*Problem*.
Return each line containing the string "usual".

━━ Dataset content ━━

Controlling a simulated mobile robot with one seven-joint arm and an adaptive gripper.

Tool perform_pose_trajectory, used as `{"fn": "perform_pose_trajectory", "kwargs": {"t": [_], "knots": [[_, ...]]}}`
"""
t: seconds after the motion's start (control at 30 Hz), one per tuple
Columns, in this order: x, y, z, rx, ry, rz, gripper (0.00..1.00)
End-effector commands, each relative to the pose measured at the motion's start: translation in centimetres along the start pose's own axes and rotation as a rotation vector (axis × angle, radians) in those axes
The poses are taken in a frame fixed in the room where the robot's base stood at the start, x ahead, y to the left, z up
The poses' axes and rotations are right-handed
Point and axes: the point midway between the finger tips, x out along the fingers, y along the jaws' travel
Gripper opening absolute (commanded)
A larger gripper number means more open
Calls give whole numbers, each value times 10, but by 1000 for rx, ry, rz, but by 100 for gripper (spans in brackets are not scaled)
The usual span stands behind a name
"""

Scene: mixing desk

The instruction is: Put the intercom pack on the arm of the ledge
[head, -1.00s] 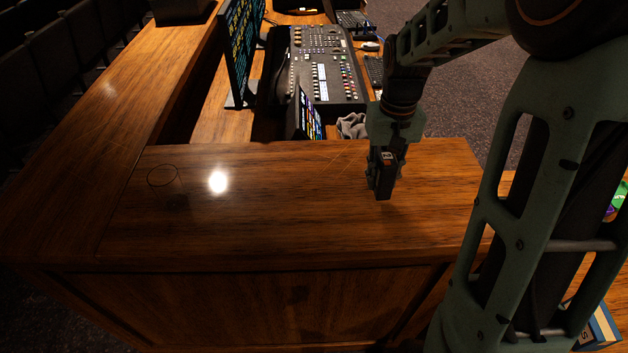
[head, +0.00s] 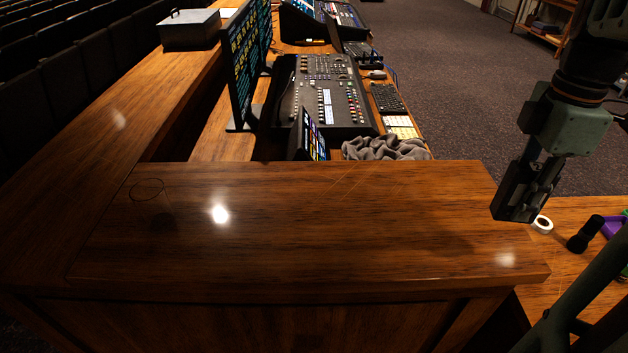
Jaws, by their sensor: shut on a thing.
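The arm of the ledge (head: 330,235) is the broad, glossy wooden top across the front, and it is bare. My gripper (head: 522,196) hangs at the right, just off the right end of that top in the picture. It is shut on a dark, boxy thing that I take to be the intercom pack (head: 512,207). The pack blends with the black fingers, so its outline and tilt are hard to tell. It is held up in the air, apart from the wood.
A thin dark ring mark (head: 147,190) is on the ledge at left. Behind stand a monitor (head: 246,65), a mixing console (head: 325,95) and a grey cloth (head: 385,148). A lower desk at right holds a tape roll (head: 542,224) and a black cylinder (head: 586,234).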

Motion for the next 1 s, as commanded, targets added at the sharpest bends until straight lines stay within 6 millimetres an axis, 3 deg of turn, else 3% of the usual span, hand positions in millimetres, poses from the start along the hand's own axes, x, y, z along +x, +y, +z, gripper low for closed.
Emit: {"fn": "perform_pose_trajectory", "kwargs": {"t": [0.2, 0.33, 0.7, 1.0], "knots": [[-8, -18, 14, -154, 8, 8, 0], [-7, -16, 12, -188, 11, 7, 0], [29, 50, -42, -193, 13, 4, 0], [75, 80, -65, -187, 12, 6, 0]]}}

━━━

*Finished task*.
The usual span stands behind a name
Motion for the next 1 s, as commanded, targets added at the sharpest bends until straight lines stay within 6 millimetres an axis, 3 deg of turn, else 3% of the usual span, hand positions in millimetres, poses from the start along the hand's own axes, x, y, z along +x, +y, +z, gripper low for closed.

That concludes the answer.